- 286
Barrie, Sir J.M.
Description
- Barrie, Sir J.M.
Catalogue Note
barrie's last letter to george is probably the most tragic and poignant he ever wrote. Peter Davies later wrote in The Morgue that "surely no soldier in France or Flanders ever had more moving words from home than those in this tragic, desperately apprehensive letter...I think it must be one of the great letters of the world". George was killed in the early hours of 15th March, as his battalion was advancing to drive the Germans out of St. Eloi. Lord Tennyson's son, Aubrey, wrote to Peter a few days later, supplying as much information as he knew, and commenting that "I do not stand alone in this battalion in my affection for George...I was told by an officer who has been in the battalion for some years that he had never known any officer come into the battalion, who after so short a time had won the love of everyone...As regards myself I don't think anyone can ever take his place, as there is no one whom I have ever loved more" (this letter is present in lot 289). For the Five boys, Peter later wrote that "this much is certain...when he died, some essential virtue went out of us as a family", the combination of the eldest sibling, George and the "infinitely generous...hopelessly unauthoritative J.M.B." having been broken "we became gradually...individuals with little of the invaluable, cohesive strength of the united family" (quoted by Birkin, p.246). As for Barrie himself, the effect on him was almost unimaginably dire, as Peter recorded:
...Oh, miserable Jimmie. Famous, rich, loved by a vast public, but at what a frightful private cost. Shaken to the core…by the death of Arthur; tortured a year or two later by the ordeal of his own divorce; then so soon afterwards prostrated, ravaged and utterly undone when Sylvia pursued Arthur to the grave; and after only four and a half years, George; George, whom he had loved with such a deep, strange, complicated, increasing love, and who as he knew well would have been such a pillar for him to lean on in the difficult job of guiding the destinies of Sylvia & Arthur Llewelyn Davies’s boys—“my boys” (quoted by Birkin, p.244)

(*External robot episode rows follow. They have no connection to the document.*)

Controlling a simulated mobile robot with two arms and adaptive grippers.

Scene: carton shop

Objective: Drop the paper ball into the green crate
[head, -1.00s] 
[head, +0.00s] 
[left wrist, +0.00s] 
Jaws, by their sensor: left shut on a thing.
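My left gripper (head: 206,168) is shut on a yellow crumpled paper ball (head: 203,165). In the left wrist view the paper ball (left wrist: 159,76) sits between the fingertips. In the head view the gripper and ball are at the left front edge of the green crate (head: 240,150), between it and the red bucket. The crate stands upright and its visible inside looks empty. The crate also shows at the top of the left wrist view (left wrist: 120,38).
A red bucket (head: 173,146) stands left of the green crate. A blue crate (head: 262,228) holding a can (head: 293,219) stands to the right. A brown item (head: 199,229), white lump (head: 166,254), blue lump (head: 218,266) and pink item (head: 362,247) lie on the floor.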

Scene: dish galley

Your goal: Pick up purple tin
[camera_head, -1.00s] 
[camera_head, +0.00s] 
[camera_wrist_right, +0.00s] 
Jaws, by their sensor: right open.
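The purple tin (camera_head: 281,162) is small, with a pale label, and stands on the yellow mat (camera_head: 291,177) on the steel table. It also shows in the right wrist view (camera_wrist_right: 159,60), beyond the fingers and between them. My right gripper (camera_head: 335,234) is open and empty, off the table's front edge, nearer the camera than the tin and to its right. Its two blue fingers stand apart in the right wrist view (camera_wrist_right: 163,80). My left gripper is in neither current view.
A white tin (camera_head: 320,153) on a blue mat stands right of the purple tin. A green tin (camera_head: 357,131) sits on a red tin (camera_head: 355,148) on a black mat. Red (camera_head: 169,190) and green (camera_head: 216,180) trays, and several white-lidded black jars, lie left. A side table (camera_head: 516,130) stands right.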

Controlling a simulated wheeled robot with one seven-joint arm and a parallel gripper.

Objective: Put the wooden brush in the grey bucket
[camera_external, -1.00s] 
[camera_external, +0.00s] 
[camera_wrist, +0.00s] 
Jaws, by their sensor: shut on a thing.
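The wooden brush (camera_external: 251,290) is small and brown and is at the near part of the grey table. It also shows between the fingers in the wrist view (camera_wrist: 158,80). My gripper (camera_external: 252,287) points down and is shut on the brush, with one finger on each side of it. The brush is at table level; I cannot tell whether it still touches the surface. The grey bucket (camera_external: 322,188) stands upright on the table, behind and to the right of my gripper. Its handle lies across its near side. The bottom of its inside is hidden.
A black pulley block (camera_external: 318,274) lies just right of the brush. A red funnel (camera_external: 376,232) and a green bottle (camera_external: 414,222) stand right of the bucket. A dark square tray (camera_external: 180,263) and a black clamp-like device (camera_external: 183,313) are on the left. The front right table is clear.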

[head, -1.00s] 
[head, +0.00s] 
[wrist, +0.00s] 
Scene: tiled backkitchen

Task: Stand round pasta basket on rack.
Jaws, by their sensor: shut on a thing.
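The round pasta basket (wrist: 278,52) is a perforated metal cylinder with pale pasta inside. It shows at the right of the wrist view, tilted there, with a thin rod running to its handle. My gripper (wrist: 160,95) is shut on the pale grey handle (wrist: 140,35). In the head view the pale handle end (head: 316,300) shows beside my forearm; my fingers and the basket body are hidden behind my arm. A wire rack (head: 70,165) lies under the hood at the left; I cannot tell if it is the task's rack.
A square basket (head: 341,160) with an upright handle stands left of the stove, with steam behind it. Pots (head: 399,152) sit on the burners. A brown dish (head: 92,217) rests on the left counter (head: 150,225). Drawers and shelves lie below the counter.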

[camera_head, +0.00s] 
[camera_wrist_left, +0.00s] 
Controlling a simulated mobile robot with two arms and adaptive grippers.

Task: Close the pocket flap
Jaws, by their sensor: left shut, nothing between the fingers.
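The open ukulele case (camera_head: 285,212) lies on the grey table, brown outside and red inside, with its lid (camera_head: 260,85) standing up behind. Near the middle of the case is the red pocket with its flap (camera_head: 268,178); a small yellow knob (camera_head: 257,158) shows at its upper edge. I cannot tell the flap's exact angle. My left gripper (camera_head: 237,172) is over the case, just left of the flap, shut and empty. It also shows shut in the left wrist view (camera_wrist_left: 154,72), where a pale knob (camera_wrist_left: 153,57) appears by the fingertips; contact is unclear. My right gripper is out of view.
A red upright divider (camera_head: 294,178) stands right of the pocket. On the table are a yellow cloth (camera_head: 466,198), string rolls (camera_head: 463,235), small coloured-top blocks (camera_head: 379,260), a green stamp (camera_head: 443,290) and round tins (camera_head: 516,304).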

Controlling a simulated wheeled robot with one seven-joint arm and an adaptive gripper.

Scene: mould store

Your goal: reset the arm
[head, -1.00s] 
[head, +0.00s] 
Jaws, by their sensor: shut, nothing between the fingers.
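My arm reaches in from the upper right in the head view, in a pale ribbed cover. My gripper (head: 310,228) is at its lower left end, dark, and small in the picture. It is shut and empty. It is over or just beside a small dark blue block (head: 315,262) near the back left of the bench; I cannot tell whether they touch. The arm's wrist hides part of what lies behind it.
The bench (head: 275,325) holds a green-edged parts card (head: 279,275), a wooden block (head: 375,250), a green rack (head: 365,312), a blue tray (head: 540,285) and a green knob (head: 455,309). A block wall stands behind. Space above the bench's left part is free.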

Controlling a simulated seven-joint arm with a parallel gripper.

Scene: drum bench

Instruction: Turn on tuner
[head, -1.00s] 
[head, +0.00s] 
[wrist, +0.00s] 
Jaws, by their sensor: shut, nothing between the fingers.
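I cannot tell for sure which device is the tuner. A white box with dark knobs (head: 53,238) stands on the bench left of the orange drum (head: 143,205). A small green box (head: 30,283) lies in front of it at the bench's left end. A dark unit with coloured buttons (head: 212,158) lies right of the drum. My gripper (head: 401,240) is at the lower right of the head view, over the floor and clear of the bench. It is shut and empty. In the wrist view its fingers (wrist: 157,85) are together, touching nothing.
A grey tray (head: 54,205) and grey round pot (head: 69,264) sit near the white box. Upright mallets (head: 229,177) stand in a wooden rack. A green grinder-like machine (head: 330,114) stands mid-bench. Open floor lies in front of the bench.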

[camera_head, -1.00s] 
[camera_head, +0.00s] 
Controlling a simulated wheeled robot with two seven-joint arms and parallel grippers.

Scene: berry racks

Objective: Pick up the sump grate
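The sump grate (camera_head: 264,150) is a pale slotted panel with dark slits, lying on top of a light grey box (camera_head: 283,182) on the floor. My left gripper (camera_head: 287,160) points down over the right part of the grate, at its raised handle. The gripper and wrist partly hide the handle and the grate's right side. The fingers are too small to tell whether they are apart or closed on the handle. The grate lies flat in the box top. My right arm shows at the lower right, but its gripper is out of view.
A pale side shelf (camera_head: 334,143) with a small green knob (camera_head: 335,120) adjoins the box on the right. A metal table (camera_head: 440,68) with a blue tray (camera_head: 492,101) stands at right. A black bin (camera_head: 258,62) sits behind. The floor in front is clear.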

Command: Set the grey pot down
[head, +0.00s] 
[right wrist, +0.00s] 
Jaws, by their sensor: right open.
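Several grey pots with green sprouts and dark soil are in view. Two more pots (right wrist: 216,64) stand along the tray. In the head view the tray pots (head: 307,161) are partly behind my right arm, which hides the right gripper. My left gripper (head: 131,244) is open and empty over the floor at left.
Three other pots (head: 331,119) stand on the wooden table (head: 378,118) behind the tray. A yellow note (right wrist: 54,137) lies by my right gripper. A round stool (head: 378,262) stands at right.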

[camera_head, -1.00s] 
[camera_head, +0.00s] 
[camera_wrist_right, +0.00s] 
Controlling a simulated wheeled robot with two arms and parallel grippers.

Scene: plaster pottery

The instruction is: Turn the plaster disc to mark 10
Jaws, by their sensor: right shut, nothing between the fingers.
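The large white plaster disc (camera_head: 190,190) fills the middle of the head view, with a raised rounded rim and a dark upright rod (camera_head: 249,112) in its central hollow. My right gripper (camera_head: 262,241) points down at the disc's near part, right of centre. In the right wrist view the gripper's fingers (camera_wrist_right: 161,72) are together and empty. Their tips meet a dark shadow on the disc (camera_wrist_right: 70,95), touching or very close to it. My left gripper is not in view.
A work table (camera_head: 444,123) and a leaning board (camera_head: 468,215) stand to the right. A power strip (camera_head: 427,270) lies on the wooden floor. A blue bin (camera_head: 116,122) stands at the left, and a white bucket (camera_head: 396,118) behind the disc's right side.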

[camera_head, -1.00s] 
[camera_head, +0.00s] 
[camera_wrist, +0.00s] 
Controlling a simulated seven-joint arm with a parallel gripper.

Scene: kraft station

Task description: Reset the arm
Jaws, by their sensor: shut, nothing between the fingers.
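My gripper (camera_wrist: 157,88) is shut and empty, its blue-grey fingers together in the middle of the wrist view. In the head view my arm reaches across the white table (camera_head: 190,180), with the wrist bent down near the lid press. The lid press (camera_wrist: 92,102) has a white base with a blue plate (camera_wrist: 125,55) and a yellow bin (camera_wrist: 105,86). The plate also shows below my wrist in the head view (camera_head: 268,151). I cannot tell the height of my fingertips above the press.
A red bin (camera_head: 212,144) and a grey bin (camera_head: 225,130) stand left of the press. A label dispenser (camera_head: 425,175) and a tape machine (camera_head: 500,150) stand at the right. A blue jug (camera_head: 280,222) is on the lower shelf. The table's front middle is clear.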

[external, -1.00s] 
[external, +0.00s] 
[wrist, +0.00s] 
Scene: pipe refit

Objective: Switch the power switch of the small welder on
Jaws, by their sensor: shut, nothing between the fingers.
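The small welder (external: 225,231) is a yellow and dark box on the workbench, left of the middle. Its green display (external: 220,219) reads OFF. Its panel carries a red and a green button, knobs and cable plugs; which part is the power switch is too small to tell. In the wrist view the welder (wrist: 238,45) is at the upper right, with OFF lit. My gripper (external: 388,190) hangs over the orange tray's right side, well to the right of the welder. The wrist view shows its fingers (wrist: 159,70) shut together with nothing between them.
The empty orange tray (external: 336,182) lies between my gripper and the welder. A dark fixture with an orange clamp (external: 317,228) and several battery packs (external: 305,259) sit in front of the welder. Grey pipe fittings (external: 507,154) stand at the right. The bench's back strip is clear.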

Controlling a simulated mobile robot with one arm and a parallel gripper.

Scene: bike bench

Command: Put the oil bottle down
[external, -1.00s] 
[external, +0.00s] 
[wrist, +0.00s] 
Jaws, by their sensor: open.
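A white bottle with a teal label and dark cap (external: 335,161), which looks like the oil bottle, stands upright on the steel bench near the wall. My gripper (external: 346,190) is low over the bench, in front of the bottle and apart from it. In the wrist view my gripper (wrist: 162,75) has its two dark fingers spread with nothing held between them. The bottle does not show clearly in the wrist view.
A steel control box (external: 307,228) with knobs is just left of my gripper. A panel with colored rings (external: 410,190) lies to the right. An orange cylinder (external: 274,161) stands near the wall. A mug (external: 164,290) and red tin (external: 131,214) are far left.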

Later, in March 1918, Barrie writes to the fourteen-year-old Nico telling him how much seeing him brightened up his day, his return journey going "as merry as a marriage bell"
To the eighteen-year-old Michael on 29 March 1918 he remarks on how lonely he is on bank-holidays, although rejoicing in the thought that he and Nico are almost on the way home ("...I got your dressing-table out [of Campden Hill] all right & have been trying various plans to make the rooms nice..."), discussing the forthcoming Red Cross Sale at Christie's ("...the...sale catalogue is just out & is a very interesting volume as you will see...We can go to Christie's & see the things before the 8th..."); also expressing his wish to see the manuscript of "the boys' musical" which Michael had reviewed ("would it be possible for you to get the loan of it?").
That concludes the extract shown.